The Australian June half earnings reports will start to ramp up with 15 major companies reporting including Shopping Centres Australia, IOOF and Transurban (Tuesday), Tabcorp, AMP and CBA (Wednesday), AGL, Crown and Suncorp (Thursday) and James Hardie, REA and Newscorp (Friday).
We are expecting 2017-18 earnings growth to come in around 9%, with resources earnings rising around 25% (albeit down from 130% in 2016-17) thanks to solid commodity prices and rising volumes and the rest of the market seeing profit growth of around 5%.
Strong results are expected for insurers, health care, utilities, gaming and building materials offsetting softness for telcos, banks and consumer discretionary stocks.
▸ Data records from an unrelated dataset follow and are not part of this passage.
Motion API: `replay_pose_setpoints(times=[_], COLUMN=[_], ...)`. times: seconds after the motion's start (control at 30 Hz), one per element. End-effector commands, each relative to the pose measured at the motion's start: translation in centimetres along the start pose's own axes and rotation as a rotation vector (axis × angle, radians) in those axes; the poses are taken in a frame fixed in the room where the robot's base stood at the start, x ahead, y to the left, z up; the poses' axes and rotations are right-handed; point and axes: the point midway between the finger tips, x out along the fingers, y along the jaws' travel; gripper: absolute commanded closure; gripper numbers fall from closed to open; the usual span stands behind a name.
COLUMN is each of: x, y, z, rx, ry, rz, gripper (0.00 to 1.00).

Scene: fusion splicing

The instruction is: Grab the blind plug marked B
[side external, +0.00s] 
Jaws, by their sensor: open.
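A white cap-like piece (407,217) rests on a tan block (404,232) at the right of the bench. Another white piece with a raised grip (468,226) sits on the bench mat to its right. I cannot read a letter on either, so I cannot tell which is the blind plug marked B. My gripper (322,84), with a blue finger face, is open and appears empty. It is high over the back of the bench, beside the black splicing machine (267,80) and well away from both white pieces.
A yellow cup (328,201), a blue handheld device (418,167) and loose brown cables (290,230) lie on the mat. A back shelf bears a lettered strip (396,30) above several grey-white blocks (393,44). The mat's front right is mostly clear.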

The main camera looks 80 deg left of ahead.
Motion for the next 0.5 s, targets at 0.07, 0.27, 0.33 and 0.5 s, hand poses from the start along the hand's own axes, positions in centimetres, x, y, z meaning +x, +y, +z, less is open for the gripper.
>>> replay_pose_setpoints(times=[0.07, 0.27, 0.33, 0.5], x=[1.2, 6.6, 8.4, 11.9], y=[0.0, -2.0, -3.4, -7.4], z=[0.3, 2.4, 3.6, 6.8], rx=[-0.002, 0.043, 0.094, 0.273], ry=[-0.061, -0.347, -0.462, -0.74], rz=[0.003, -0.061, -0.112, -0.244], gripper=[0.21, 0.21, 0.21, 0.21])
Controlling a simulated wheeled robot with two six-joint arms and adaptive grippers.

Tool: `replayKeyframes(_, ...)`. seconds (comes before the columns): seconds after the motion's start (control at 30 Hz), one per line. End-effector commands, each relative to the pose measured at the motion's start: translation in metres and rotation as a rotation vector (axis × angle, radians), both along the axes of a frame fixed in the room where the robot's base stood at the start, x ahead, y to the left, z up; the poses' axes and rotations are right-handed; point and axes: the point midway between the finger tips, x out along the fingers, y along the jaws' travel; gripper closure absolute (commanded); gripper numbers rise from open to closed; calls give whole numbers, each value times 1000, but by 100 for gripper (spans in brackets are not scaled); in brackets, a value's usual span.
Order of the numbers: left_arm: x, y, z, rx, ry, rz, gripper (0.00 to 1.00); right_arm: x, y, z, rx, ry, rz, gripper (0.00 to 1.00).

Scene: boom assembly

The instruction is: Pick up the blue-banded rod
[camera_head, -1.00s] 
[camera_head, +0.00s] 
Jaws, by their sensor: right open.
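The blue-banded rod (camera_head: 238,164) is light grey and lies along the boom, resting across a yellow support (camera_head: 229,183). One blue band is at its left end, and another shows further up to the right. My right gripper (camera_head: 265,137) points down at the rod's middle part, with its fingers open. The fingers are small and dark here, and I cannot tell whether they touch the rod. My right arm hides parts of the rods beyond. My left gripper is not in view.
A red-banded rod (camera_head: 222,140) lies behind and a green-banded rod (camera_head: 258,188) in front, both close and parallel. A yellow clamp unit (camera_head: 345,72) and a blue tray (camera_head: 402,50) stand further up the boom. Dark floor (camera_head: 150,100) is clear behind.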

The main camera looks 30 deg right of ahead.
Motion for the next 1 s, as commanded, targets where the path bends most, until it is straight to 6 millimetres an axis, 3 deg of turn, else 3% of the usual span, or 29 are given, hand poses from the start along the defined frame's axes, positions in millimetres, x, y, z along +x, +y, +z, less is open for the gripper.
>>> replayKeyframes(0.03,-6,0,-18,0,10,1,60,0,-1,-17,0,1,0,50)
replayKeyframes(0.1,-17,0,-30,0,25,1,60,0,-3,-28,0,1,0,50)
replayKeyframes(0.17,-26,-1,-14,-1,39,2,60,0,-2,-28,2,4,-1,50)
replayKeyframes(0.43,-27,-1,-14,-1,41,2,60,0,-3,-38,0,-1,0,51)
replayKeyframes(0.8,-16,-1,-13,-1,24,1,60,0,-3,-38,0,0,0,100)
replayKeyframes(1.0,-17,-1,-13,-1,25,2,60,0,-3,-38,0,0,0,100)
Dividend growth is likely to remain solid.
Outlook for markets
While we see share markets being higher by year-end as global growth remains solid, helping drive good earnings growth and monetary policy remains easy, we are likely to see ongoing bouts of volatility and weakness as the US-driven trade skirmish with China could get worse before it gets better and as worries remain around the Fed, President Trump in the run up to the US mid-term elections, China, emerging markets and property prices in Australia.
Low yields are likely to drive low returns from bonds. Australian bonds are likely to outperform global bonds, helped by the relatively dovish RBA.
Unlisted commercial property and infrastructure are still likely to benefit from the search for yield, but it is waning.
National capital city residential property prices are expected to slow further as Sydney and Melbourne property prices continue to fall, but Perth and Darwin bottom out, and Adelaide, Canberra and Brisbane see moderate gains.
Cash and bank deposits are likely to continue to provide poor returns, with term deposit rates running around 2.2%.
We continue to see the A$ trending down to around US$0.70 as the gap between the RBA’s cash rate and the US Fed Funds rate pushes further into negative territory as the US economy booms relative to Australia. Solid commodity prices should provide a floor for the A$ though in the high US$0.60s.